The first time I read The Phoenix Project I was running a small platform team that had inherited a build pipeline made of seven cron jobs and a Confluence page. By the time I finished, I had renamed two of those cron jobs to “Brent.” I am not proud of this. I am also not the only person who did it.
Re-reading it now, I wanted to know whether the book still earns its place on the recommended-reading lists. The honest answer is yes, with caveats. The book is older than the careers of half my current team. Many of the things Bill Palmer struggles with — change advisory boards, spreadsheet-based capacity planning, a build process that no one understands end-to-end — are still in production at companies that pay six-figure consulting fees to be told they have a “DevOps maturity problem.”
What it still gets right
Three things hold up beautifully.
The Four Types of Work. Planned work, unplanned work, changes, and internal projects. Kim’s taxonomy is the most useful framing I have ever handed to a steering committee that wanted to know “why we can’t move faster.” It costs nothing to draw on a whiteboard and immediately exposes the ratio that no one wants to look at. I have personally used the Four Types of Work in roadmap conversations more often than any framework taught in any TOGAF module.

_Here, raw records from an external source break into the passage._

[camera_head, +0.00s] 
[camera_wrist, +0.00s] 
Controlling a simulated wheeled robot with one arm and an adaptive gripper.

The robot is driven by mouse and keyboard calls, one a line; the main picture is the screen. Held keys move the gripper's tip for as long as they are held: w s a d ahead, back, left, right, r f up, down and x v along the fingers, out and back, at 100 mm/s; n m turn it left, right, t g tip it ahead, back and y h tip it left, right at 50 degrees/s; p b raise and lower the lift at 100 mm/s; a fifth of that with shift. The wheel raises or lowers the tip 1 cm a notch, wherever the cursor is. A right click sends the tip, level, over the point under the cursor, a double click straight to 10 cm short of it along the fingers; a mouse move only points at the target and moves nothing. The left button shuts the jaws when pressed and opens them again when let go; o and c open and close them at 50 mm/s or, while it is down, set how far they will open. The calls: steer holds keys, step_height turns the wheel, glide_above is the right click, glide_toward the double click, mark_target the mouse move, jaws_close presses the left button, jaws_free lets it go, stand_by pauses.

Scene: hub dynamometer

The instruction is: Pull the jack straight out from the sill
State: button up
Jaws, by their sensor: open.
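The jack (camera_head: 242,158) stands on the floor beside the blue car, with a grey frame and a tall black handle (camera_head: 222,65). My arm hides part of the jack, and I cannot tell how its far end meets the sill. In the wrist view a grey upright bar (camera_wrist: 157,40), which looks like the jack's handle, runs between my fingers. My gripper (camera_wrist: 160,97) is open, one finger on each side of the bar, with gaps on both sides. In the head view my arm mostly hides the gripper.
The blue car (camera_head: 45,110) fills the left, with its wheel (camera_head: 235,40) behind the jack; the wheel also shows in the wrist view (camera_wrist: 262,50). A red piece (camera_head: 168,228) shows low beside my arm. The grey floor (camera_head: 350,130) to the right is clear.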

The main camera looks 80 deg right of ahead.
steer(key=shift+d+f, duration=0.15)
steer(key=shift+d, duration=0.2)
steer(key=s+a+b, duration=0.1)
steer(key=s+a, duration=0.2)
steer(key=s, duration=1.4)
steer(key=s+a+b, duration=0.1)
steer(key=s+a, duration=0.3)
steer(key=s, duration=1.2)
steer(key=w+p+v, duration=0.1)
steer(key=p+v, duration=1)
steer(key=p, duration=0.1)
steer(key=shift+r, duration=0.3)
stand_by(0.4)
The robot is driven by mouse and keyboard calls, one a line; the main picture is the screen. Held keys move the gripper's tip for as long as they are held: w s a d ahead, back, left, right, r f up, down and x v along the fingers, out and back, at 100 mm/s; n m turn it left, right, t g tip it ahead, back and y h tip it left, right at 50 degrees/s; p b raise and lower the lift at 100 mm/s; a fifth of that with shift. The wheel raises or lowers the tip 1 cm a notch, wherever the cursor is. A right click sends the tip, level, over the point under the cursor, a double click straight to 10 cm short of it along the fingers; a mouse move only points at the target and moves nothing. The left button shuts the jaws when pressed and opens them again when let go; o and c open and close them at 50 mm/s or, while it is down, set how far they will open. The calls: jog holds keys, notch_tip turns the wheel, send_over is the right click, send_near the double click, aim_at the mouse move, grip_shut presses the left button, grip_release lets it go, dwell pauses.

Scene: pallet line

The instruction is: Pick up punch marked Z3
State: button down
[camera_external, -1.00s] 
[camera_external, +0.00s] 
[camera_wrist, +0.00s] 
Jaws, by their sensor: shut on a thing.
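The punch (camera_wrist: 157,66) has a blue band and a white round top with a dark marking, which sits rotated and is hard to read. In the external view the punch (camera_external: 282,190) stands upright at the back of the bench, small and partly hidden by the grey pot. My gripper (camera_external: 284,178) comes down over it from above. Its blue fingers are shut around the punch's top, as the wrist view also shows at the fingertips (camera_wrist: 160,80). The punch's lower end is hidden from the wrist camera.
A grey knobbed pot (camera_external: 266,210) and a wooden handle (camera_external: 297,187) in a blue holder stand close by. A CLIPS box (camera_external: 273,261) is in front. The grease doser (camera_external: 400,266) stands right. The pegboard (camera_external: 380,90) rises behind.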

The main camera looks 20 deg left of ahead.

Constraint thinking, lightly applied. The book wears its Goal-style Theory of Constraints scaffolding on its sleeve, sometimes a little too proudly. But the core lesson — that an hour saved at a non-bottleneck is a mirage — is the right lens for almost every “we just need more developers” conversation I get pulled into. Bill’s slow education in this idea is, I think, the book’s strongest dramatic arc.
Brent. Every org has a Brent. Naming the pattern lets you talk about it without making the actual Brent feel personally attacked, which is the only way you ever get to fix it.
What feels dated
The deployment cadence the characters celebrate at the end — multiple deployments a week! — is now the floor for any team that wants to keep running engineers above the age of thirty. The book also leans hard on a particular flavor of mid-2010s enterprise IT pain: heavyweight ITIL, a CIO who reports to a CFO who treats engineering as cost-center overhead, a sales team that promises features without asking. Some of those structures have softened. Many have not.
What dates the book more than the technology is the cultural assumption that the engineering organization is downstream of everything else. That is no longer true everywhere, but it is true in most large enterprises where the EA function still lives. Which is precisely why I still hand the book out.
The DevOps Handbook problem
I think you can skip The DevOps Handbook unless you are specifically auditing a transformation program. The Phoenix Project does the storytelling work; the Handbook does the listicle work. If you read the Handbook without the parable you get a checklist that looks like every other consulting deck. If you read the parable without the Handbook you get the lesson without the homework. Most practitioners do not need the homework.
Who I’d give this to
- A new engineering manager who has never thought about the operations side of the house.
- A product leader who keeps asking why “DevOps” is not done yet.
- A director-level EA peer who is about to walk into a transformation program and needs the shared vocabulary before they get there.
I would not give it to a senior platform engineer. They have either already read it or they have lived it, and either way the book will not change their day.
Reading note
The audiobook is fine but the print edition is better. The diagrams matter more than the narrator does, and the Three Ways framing reads better when you can flip back to it. The IT Revolution paperback is the standard edition; ignore the various anniversary tie-ins unless you have a specific reason to want the extra essays.
What changed for me on the re-read
Two things.
First, I noticed how much of the book is really about organizational design rather than tooling. The build pipeline is a McGuffin. The story is about a company that has accidentally optimized for the wrong unit of work — individual ticket throughput — and pays for it everywhere downstream. That framing tracks tightly to the team-design conversations I have now about platform teams, stream-aligned teams, and the boundary between them. If you read this book and then read Team Topologies, the second one becomes much more legible.
Second, the book’s treatment of risk feels almost quaint now that we are all reasoning about agentic systems that ship changes without a human in the loop. The CAB meeting in chapter four is funny, but the principle — that you need a way to reason about blast radius before you change production — has never been more important. If anything, the modern version is harder, because the changes are now coming from systems that do not explain themselves. I think about that every time I read a deployment plan written by a model.
Bottom line
The Phoenix Project is the cheapest org-design lesson on the market, and it is still the right one to hand to a peer who has not internalized the Four Types of Work. Buy the paperback, read it in two evenings, and lend it out aggressively. It will pay for itself the first time you stop a mid-quarter “let’s just hire more engineers” conversation in its tracks.
If you want the operational lens it implies but applied to the data layer, the obvious follow-up is Designing Data-Intensive Applications. If you want the org-shape lens, go to Team Topologies next.